Forum
Perch site hacked
Hi,
A client website that I built with Perch got hacked for the second time. I have not been able to determine for sure what the underlying vulnerability is or if it has anything to do with Perch or not. I figured it was a password breach or permission thing but now when it happened again I'm looking into other possibilities. Anyway, we were running the latest Perch 2 release (2.9?). Now after the second attack I cleaned the site and upgraded to Perch 3 and enabled PERCH_PARANOID
and PERCH_VERIFY_UPLOADS
. We don't use SSL so PERCH_FORCE_SECURE_COOKIES
is set to false.
My question. I found this article reporting on "Perch CMS 3.0.3 Cross Site Scripting / File Upload vulnerability". Is that fixed already in 3.0.10? Also it might be helpful to know if others have advice for keeping their sites safe.
That was fixed before the report was even published, and it only affected one authenticated user being able to attack another authenticated user. So the risk was limited to rouge employees or compromised accounts only. (So a storm in a teacup, pretty much.)

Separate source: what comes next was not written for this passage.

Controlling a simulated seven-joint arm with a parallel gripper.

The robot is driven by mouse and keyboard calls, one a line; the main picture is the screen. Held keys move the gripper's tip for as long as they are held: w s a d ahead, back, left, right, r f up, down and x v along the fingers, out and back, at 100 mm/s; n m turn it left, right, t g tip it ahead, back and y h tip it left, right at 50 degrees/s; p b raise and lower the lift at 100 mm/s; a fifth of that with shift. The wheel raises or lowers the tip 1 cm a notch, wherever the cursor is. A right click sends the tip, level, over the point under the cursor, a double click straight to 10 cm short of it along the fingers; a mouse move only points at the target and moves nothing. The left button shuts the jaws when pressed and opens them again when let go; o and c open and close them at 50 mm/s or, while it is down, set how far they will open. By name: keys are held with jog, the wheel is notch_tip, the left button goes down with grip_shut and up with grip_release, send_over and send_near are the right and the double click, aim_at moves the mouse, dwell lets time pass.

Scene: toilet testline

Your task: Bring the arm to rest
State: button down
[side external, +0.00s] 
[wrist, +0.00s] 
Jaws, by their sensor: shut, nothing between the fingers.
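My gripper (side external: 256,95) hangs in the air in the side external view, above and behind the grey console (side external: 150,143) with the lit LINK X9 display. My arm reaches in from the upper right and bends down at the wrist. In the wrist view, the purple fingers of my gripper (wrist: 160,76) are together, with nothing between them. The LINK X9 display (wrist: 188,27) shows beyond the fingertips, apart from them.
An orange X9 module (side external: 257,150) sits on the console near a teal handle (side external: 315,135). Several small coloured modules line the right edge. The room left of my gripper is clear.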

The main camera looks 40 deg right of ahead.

Have you rebuilt the compromised server?
Good to hear it was fixed quickly but yeah it doesn't sound like that could have been the issue anyway.
To answer your question, I only have FTP access to the server so after assessing the damage I took these steps:
That was the first time. Now the second time I basically did the same thing but also upgraded to Perch 3 and turned on Paranoid mode.
FYI what they did both time is adding a script called config.php in the Perch dir, which then is included directly after runtime.php on the index page. If the user agent is a google bot it then appends a query string to the url that loads spam content through obfuscated files they put in a another hidden folder. Also several backdoors and upload tools where placed in hidden files and folders here and there.
Appreciate any advice!
My advice would be to move to a hosting account that uses something a bit more secure than FTP.
FTP sends passwords unencrypted over the wire, so it's fairly easy to hack.